--- Your task ---
Find the lines with "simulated" in them and copy them out.

--- Robot trajectory data ---
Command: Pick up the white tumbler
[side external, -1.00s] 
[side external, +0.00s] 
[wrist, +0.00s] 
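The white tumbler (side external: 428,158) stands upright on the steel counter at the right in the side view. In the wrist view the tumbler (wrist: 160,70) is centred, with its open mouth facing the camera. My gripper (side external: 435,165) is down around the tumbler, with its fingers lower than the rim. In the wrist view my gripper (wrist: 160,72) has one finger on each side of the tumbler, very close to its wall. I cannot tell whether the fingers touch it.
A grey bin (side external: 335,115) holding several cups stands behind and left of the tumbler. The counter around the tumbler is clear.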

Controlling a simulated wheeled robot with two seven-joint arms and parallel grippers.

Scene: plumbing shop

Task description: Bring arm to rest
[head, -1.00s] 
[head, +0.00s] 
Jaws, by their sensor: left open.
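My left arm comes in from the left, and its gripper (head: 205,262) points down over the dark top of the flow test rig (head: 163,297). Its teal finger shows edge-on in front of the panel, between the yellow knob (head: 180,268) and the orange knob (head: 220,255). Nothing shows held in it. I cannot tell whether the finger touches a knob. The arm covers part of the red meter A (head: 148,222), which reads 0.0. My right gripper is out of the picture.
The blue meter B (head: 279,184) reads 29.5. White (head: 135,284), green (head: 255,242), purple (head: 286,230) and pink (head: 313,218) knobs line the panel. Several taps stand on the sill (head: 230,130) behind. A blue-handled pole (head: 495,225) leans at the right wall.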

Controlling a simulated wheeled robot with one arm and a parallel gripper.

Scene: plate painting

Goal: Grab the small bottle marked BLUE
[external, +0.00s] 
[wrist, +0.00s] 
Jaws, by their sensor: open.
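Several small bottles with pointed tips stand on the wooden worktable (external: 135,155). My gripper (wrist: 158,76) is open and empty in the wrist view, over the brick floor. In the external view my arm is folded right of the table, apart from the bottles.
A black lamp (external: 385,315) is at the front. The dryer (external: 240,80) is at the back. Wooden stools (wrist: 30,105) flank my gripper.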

--- The answer ---
Controlling a simulated wheeled robot with two seven-joint arms and parallel grippers.
Controlling a simulated wheeled robot with one arm and a parallel gripper.

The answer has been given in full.